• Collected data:
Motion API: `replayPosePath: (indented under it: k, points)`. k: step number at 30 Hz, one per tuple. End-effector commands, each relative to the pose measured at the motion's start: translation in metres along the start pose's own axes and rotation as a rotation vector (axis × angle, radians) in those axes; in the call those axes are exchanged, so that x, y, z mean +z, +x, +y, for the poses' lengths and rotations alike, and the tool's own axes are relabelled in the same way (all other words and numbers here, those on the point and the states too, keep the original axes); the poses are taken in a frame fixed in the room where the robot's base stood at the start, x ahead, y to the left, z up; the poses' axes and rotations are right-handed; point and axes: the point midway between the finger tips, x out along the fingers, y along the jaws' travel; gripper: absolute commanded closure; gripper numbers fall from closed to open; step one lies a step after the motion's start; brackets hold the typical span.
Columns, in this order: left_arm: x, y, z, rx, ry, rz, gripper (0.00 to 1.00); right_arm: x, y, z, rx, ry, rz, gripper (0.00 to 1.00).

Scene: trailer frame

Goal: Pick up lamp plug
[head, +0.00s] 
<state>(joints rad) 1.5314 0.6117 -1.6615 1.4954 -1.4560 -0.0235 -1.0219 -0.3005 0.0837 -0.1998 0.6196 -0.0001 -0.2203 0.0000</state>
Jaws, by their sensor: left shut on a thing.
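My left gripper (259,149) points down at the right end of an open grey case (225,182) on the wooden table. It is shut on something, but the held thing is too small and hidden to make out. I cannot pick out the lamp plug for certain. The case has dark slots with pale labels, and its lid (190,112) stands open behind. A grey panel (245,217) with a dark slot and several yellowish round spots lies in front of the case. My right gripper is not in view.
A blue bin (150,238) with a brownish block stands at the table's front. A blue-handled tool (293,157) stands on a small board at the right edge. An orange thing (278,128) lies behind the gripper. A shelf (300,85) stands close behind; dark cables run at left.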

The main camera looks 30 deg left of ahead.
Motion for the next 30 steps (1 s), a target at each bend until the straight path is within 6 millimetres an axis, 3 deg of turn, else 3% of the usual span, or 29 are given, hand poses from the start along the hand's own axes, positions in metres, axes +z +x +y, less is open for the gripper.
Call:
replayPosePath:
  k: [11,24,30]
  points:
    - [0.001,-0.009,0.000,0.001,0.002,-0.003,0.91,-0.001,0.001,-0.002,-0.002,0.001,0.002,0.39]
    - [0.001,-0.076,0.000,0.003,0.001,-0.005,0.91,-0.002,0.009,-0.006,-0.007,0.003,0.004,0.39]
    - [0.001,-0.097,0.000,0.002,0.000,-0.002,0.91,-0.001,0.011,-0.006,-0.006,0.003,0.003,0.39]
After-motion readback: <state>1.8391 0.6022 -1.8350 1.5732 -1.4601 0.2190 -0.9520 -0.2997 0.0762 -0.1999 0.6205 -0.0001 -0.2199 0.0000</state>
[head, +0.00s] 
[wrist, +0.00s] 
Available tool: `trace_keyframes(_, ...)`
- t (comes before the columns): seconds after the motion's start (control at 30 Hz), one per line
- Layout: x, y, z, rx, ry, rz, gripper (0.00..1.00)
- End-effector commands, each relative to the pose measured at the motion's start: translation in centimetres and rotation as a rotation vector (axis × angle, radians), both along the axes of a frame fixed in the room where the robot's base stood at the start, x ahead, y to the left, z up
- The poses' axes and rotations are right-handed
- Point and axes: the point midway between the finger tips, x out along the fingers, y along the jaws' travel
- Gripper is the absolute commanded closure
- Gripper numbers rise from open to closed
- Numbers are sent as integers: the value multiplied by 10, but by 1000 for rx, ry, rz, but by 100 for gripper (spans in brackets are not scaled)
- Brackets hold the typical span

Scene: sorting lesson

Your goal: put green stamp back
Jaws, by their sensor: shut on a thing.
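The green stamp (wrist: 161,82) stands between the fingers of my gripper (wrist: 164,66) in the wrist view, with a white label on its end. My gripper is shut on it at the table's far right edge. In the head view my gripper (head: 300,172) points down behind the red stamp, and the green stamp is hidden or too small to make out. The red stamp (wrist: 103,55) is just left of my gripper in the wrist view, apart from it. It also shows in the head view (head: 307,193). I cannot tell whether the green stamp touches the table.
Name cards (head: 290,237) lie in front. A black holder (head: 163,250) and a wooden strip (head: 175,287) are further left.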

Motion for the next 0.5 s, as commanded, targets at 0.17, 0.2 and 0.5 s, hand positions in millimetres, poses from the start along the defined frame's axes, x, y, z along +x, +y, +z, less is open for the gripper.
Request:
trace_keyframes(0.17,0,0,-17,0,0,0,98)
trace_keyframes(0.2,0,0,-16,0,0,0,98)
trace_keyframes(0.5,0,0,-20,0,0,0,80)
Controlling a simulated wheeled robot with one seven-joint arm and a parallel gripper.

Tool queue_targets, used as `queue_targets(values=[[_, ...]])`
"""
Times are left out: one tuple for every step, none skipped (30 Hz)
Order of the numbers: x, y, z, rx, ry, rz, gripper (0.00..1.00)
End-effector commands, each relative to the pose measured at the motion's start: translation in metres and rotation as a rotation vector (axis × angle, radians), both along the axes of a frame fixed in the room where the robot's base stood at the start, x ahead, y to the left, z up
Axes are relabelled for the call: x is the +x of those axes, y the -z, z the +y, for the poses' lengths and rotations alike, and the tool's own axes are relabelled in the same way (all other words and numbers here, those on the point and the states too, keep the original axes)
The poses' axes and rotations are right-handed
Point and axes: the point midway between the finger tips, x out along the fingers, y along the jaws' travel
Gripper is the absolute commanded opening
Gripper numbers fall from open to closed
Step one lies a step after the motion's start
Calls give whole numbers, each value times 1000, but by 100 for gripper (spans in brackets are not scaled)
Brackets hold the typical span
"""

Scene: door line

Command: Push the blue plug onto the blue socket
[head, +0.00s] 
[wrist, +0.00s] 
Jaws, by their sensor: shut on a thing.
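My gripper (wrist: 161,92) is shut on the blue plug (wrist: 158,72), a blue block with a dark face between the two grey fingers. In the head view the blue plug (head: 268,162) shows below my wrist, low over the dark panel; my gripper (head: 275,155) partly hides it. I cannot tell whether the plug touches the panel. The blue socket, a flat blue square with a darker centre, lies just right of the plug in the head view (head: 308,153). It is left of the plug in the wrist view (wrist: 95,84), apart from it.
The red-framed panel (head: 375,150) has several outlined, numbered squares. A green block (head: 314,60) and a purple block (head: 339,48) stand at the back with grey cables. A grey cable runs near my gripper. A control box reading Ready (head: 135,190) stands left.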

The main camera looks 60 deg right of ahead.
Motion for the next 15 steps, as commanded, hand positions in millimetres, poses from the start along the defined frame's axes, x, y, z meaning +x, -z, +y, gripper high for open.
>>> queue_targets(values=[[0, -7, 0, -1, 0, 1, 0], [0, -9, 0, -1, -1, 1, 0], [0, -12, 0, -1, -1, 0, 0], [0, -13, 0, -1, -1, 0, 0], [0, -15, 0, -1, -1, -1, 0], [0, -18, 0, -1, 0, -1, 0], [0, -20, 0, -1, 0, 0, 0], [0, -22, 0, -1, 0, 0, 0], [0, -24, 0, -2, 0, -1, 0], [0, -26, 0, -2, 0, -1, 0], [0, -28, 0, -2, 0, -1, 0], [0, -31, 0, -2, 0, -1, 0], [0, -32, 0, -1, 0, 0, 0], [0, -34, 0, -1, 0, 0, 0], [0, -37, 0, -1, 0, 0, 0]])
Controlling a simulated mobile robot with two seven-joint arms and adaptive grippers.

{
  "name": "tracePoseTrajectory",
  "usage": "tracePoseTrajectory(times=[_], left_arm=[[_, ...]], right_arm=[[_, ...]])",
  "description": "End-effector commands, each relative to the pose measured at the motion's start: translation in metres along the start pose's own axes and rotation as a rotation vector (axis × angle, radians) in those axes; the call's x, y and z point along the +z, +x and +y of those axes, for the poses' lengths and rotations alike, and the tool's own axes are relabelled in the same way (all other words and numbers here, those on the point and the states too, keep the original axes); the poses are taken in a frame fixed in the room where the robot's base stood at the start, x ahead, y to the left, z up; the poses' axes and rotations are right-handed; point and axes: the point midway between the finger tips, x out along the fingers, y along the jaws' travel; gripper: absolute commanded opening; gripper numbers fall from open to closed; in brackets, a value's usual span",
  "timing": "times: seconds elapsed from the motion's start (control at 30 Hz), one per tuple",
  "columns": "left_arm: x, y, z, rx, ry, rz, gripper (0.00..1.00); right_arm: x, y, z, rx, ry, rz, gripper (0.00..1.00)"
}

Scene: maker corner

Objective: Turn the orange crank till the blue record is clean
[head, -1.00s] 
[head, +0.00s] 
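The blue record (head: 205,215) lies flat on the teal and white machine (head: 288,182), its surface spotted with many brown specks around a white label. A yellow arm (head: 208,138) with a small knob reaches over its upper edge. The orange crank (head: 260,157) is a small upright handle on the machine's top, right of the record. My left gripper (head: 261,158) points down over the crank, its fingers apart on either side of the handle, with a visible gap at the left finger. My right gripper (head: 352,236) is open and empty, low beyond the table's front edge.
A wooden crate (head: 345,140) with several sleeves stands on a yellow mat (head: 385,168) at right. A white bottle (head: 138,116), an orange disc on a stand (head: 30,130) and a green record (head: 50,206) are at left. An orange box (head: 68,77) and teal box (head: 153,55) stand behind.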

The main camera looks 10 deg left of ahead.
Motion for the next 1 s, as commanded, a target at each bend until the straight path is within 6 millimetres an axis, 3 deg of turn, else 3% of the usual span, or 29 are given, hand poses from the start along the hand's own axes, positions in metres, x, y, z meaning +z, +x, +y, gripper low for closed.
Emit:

• Exercise: Repeat the entries above verbatim, but only from the line that has "Times are left" down to the line that has "Order of the", inclusive.

• Full answer:
Times are left out: one tuple for every step, none skipped (30 Hz)
Order of the numbers: x, y, z, rx, ry, rz, gripper (0.00..1.00)

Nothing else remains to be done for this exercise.